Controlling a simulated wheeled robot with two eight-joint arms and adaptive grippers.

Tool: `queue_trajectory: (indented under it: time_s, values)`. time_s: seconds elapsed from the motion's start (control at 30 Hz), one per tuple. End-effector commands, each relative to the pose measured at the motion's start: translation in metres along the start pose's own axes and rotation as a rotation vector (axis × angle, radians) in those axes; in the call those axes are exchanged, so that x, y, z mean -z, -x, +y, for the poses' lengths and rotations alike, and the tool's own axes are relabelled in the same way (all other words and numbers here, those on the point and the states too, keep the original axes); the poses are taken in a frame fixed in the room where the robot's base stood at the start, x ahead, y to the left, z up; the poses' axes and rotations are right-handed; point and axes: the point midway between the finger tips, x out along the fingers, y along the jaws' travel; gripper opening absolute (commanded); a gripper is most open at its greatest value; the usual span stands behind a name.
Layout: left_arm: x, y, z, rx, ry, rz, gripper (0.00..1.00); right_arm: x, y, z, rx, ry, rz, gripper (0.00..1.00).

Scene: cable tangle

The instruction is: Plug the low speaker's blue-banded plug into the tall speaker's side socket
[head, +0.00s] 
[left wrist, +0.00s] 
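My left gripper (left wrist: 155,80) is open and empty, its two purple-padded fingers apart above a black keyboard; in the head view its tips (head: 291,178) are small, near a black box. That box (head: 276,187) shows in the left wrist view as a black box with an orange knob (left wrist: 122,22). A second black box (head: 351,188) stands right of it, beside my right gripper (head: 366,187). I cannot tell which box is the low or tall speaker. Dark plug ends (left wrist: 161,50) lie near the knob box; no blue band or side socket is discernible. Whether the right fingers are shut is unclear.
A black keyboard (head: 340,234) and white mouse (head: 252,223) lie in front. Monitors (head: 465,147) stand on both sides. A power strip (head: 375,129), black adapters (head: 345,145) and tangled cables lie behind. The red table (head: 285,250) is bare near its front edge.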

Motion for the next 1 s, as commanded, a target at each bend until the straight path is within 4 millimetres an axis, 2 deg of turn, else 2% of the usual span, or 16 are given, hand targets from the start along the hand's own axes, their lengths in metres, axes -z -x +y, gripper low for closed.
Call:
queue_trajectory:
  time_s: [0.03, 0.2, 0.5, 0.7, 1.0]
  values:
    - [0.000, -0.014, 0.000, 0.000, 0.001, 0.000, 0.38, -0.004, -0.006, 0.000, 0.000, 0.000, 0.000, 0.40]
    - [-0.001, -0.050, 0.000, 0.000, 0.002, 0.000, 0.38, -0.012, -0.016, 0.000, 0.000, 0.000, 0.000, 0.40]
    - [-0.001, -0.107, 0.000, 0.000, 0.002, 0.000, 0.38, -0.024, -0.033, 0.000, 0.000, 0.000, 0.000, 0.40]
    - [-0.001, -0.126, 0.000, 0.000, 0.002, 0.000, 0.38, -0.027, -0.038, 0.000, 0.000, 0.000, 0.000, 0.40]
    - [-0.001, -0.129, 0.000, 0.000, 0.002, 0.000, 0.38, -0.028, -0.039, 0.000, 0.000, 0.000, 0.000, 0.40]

────────────────

Copy exactly the lines that run from the first line of the data to the line containing "Scene: cable tangle", please, with both ends included and nothing else.

# [FULL RESPONSE]
Controlling a simulated wheeled robot with two eight-joint arms and adaptive grippers.

Tool: `queue_trajectory: (indented under it: time_s, values)`. time_s: seconds elapsed from the motion's start (control at 30 Hz), one per tuple. End-effector commands, each relative to the pose measured at the motion's start: translation in metres along the start pose's own axes and rotation as a rotation vector (axis × angle, radians) in those axes; in the call those axes are exchanged, so that x, y, z mean -z, -x, +y, for the poses' lengths and rotations alike, and the tool's own axes are relabelled in the same way (all other words and numbers here, those on the point and the states too, keep the original axes); the poses are taken in a frame fixed in the room where the robot's base stood at the start, x ahead, y to the left, z up; the poses' axes and rotations are right-handed; point and axes: the point midway between the finger tips, x out along the fingers, y along the jaws' travel; gripper opening absolute (commanded); a gripper is most open at its greatest value; the usual span stands behind a name.
Layout: left_arm: x, y, z, rx, ry, rz, gripper (0.00..1.00); right_arm: x, y, z, rx, ry, rz, gripper (0.00..1.00).

Scene: cable tangle

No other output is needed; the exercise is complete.